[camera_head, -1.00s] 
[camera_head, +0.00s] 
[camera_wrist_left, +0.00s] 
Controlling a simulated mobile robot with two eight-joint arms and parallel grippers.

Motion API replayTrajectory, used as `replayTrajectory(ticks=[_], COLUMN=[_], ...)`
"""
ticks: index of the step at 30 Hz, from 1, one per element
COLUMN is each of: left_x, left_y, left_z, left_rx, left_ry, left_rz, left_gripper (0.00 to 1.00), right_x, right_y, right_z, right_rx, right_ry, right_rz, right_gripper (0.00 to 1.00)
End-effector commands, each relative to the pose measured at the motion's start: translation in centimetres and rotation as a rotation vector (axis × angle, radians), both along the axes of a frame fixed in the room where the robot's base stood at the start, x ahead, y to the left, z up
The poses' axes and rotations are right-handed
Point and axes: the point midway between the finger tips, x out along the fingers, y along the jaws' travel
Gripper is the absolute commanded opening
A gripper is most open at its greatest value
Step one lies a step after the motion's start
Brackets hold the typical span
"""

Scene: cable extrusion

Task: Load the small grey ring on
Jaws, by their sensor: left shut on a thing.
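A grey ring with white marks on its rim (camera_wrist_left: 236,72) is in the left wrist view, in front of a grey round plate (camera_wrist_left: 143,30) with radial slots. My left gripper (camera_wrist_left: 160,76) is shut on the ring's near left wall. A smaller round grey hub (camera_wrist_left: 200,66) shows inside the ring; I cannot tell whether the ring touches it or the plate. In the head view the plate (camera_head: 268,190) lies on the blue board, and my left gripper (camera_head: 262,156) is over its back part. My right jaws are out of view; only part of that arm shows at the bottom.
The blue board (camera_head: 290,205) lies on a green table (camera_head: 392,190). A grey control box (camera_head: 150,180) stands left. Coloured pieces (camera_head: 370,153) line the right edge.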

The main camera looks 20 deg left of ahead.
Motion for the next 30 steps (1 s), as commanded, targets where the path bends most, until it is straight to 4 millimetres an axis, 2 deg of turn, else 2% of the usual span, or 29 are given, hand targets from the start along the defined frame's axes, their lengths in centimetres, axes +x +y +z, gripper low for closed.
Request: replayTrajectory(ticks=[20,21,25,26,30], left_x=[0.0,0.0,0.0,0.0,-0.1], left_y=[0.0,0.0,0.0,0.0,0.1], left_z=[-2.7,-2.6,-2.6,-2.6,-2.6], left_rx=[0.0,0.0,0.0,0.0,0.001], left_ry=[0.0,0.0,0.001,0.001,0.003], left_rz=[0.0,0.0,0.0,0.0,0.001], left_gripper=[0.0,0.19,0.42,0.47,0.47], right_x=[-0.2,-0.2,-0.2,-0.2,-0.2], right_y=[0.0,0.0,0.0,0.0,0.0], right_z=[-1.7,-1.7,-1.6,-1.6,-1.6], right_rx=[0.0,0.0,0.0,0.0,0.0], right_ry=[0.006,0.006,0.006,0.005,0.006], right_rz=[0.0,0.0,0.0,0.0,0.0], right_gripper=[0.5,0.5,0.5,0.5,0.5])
○ ○ ○ ○
• STATED EXERCISE: Write down again the exact lines running from the beginning of the data to the line containing "The main camera looks 20 deg left of ahead.", with both ends included.

• RESULT OF THE EXERCISE:
[camera_head, -1.00s] 
[camera_head, +0.00s] 
[camera_wrist_left, +0.00s] 
Controlling a simulated mobile robot with two eight-joint arms and parallel grippers.

Motion API replayTrajectory, used as `replayTrajectory(ticks=[_], COLUMN=[_], ...)`
"""
ticks: index of the step at 30 Hz, from 1, one per element
COLUMN is each of: left_x, left_y, left_z, left_rx, left_ry, left_rz, left_gripper (0.00 to 1.00), right_x, right_y, right_z, right_rx, right_ry, right_rz, right_gripper (0.00 to 1.00)
End-effector commands, each relative to the pose measured at the motion's start: translation in centimetres and rotation as a rotation vector (axis × angle, radians), both along the axes of a frame fixed in the room where the robot's base stood at the start, x ahead, y to the left, z up
The poses' axes and rotations are right-handed
Point and axes: the point midway between the finger tips, x out along the fingers, y along the jaws' travel
Gripper is the absolute commanded opening
A gripper is most open at its greatest value
Step one lies a step after the motion's start
Brackets hold the typical span
"""

Scene: cable extrusion

Task: Load the small grey ring on
Jaws, by their sensor: left shut on a thing.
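A grey ring with white marks on its rim (camera_wrist_left: 236,72) is in the left wrist view, in front of a grey round plate (camera_wrist_left: 143,30) with radial slots. My left gripper (camera_wrist_left: 160,76) is shut on the ring's near left wall. A smaller round grey hub (camera_wrist_left: 200,66) shows inside the ring; I cannot tell whether the ring touches it or the plate. In the head view the plate (camera_head: 268,190) lies on the blue board, and my left gripper (camera_head: 262,156) is over its back part. My right jaws are out of view; only part of that arm shows at the bottom.
The blue board (camera_head: 290,205) lies on a green table (camera_head: 392,190). A grey control box (camera_head: 150,180) stands left. Coloured pieces (camera_head: 370,153) line the right edge.

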The main camera looks 20 deg left of ahead.

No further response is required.